- Work to be completed
Return the full listing exactly as it is written.

== Supplied information ==

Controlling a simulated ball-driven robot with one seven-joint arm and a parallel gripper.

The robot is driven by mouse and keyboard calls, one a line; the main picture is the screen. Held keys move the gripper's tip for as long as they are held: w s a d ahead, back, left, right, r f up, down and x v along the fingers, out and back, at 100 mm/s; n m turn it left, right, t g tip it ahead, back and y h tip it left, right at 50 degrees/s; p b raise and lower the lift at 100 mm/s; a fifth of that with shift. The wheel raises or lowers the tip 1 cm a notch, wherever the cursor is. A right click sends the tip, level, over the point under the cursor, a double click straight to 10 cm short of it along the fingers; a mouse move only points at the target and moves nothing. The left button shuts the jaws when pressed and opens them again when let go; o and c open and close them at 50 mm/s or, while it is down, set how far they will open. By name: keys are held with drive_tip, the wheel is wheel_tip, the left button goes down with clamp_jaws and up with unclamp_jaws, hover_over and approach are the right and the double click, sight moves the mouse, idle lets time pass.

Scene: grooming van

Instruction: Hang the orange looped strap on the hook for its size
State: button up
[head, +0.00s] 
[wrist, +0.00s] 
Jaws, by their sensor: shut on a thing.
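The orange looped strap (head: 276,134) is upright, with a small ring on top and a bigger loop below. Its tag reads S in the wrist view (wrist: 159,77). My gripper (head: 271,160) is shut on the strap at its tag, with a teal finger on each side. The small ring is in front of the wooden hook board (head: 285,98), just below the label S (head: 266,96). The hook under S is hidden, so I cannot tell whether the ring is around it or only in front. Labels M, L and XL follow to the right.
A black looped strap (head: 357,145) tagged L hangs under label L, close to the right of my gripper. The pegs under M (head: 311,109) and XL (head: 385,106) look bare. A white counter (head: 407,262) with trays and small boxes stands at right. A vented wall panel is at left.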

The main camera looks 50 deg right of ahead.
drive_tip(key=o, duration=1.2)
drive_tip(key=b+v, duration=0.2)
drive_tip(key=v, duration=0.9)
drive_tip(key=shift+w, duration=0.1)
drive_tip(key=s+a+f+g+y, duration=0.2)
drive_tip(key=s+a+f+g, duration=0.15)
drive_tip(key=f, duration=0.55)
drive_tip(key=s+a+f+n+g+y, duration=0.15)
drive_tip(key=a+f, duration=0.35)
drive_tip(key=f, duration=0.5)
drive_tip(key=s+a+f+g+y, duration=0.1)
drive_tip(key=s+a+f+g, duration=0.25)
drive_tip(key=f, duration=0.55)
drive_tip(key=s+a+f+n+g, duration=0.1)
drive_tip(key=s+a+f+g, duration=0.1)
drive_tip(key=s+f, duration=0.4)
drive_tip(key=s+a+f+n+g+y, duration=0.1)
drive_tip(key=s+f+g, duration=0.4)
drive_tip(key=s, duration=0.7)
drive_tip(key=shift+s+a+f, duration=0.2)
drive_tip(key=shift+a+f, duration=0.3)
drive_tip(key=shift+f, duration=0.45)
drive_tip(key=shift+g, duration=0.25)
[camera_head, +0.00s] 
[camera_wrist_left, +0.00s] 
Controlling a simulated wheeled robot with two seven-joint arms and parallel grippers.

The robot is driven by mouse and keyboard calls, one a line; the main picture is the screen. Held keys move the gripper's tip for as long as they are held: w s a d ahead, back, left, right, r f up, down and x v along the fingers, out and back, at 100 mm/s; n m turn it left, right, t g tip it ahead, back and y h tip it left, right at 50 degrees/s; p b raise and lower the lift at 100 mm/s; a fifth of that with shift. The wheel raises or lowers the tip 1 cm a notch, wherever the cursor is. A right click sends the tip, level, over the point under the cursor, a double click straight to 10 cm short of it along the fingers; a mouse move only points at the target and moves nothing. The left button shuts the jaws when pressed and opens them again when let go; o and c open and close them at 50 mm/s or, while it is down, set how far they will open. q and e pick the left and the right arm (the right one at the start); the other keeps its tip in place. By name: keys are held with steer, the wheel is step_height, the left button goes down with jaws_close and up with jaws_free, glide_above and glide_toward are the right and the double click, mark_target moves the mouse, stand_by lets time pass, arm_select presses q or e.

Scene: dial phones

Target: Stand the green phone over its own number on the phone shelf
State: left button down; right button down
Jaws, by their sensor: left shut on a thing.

===

- Answer below
Controlling a simulated ball-driven robot with one seven-joint arm and a parallel gripper.

The robot is driven by mouse and keyboard calls, one a line; the main picture is the screen. Held keys move the gripper's tip for as long as they are held: w s a d ahead, back, left, right, r f up, down and x v along the fingers, out and back, at 100 mm/s; n m turn it left, right, t g tip it ahead, back and y h tip it left, right at 50 degrees/s; p b raise and lower the lift at 100 mm/s; a fifth of that with shift. The wheel raises or lowers the tip 1 cm a notch, wherever the cursor is. A right click sends the tip, level, over the point under the cursor, a double click straight to 10 cm short of it along the fingers; a mouse move only points at the target and moves nothing. The left button shuts the jaws when pressed and opens them again when let go; o and c open and close them at 50 mm/s or, while it is down, set how far they will open. By name: keys are held with drive_tip, the wheel is wheel_tip, the left button goes down with clamp_jaws and up with unclamp_jaws, hover_over and approach are the right and the double click, sight moves the mouse, idle lets time pass.

Scene: grooming van

Instruction: Hang the orange looped strap on the hook for its size
State: button up
[head, +0.00s] 
[wrist, +0.00s] 
Jaws, by their sensor: shut on a thing.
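The orange looped strap (head: 276,134) is upright, with a small ring on top and a bigger loop below. Its tag reads S in the wrist view (wrist: 159,77). My gripper (head: 271,160) is shut on the strap at its tag, with a teal finger on each side. The small ring is in front of the wooden hook board (head: 285,98), just below the label S (head: 266,96). The hook under S is hidden, so I cannot tell whether the ring is around it or only in front. Labels M, L and XL follow to the right.
A black looped strap (head: 357,145) tagged L hangs under label L, close to the right of my gripper. The pegs under M (head: 311,109) and XL (head: 385,106) look bare. A white counter (head: 407,262) with trays and small boxes stands at right. A vented wall panel is at left.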

The main camera looks 50 deg right of ahead.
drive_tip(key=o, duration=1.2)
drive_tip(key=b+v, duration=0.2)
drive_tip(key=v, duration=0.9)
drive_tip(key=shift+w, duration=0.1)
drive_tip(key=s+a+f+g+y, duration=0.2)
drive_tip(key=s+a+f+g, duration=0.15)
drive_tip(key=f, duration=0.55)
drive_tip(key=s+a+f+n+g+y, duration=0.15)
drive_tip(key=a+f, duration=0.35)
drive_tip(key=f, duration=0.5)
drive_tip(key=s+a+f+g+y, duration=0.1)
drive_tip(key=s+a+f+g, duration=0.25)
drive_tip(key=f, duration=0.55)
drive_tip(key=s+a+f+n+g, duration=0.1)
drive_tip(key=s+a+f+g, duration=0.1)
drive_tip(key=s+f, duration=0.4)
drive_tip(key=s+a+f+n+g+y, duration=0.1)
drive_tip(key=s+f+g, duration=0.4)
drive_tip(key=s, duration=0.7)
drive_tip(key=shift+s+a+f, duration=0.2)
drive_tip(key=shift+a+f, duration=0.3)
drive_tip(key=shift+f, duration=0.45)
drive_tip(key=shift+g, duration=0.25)
[camera_head, +0.00s] 
[camera_wrist_left, +0.00s] 
Controlling a simulated wheeled robot with two seven-joint arms and parallel grippers.

The robot is driven by mouse and keyboard calls, one a line; the main picture is the screen. Held keys move the gripper's tip for as long as they are held: w s a d ahead, back, left, right, r f up, down and x v along the fingers, out and back, at 100 mm/s; n m turn it left, right, t g tip it ahead, back and y h tip it left, right at 50 degrees/s; p b raise and lower the lift at 100 mm/s; a fifth of that with shift. The wheel raises or lowers the tip 1 cm a notch, wherever the cursor is. A right click sends the tip, level, over the point under the cursor, a double click straight to 10 cm short of it along the fingers; a mouse move only points at the target and moves nothing. The left button shuts the jaws when pressed and opens them again when let go; o and c open and close them at 50 mm/s or, while it is down, set how far they will open. q and e pick the left and the right arm (the right one at the start); the other keeps its tip in place. By name: keys are held with steer, the wheel is step_height, the left button goes down with jaws_close and up with jaws_free, glide_above and glide_toward are the right and the double click, mark_target moves the mouse, stand_by lets time pass, arm_select presses q or e.

Scene: dial phones

Target: Stand the green phone over its own number on the phone shelf
State: left button down; right button down
Jaws, by their sensor: left shut on a thing.

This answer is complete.